Note 2: Do not use a discount code when ordering the Centipede 416 or Centipede-branded accessories. The order will be canceled. Centipede Systems does not, at the time of the review, allow discount codes to be used on purchases of their products.
Current Pleasures customer service is exceptional. They are very responsive, very friendly, and go out of their way to help.
The developer is very responsive to questions, suggestions, and discussions about system capability and features, as well as to questions related to troubleshooting.

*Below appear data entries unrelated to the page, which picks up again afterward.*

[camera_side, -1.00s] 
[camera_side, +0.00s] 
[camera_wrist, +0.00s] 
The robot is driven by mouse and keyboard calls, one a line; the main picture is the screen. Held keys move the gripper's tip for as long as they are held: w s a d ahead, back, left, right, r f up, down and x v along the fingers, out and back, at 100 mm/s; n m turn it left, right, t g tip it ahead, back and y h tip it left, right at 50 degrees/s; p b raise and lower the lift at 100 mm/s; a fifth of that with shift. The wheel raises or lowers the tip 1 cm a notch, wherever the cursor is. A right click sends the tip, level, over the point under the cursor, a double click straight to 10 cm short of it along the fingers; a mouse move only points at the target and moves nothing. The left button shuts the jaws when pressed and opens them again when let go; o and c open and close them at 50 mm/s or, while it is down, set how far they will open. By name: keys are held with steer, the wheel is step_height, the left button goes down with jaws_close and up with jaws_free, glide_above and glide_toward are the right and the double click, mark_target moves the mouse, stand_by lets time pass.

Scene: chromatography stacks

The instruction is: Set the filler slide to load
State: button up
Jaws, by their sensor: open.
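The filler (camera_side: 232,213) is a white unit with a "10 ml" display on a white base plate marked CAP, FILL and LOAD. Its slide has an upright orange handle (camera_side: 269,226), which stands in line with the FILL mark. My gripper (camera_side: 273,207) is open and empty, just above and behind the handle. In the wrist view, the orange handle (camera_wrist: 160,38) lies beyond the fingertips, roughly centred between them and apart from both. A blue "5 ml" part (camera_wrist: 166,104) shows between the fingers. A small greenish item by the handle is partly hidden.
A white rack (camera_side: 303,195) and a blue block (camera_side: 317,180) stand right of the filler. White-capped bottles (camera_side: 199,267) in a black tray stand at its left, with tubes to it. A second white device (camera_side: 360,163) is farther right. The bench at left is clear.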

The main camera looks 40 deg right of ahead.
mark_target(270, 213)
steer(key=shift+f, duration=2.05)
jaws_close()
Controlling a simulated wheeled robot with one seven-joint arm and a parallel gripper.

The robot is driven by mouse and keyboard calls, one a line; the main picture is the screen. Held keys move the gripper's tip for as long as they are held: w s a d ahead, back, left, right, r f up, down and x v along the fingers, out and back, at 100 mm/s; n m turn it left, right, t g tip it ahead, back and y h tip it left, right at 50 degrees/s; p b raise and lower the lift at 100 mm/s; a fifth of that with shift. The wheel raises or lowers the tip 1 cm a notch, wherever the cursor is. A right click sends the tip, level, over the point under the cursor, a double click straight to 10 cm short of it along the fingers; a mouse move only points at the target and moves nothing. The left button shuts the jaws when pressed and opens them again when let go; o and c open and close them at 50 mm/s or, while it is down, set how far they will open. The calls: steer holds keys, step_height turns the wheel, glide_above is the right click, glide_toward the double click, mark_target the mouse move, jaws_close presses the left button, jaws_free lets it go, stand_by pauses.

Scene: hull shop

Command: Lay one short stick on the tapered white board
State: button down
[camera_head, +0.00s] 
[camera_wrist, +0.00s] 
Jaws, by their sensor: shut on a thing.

The only problem I’ve had was the one described above with the 64GB SDXC card, and both Current Pleasures and the developer provided very timely and helpful recommendations.
- TENS Players: BUY
- NMES Players: TRY / NO NMES TRIGGER FREQUENCY
- IFC Players: NO IFC FUNCTIONS
- eStim Sensualists: BUY
- eStim Sadists: BUY
- Audio Stim Players: TRY FIRST
I recommend audio stim players try first, if possible, because the Centipede 416’s interpretation of audio input is different from dedicated stereo stim devices’ interpretation. The Centipede 416 will vary the intensity of outputs being driven by music or audio, but not the pulse width or pulse frequency. An easy way to gauge the results of a given file is to watch it in any software or hardware with level meters. The results will not correspond directly because they are gain-dependent, but the relationship of the changes will correlate. An alternative method that I use is to set the outputs on about 275 so I can use almost the full range of the level meter in the Centipede 416 and to watch the status LED of the same output before I connect it to anyone but myself.
Please note, I do NOT recommend most people try this on themselves with the output set to 275.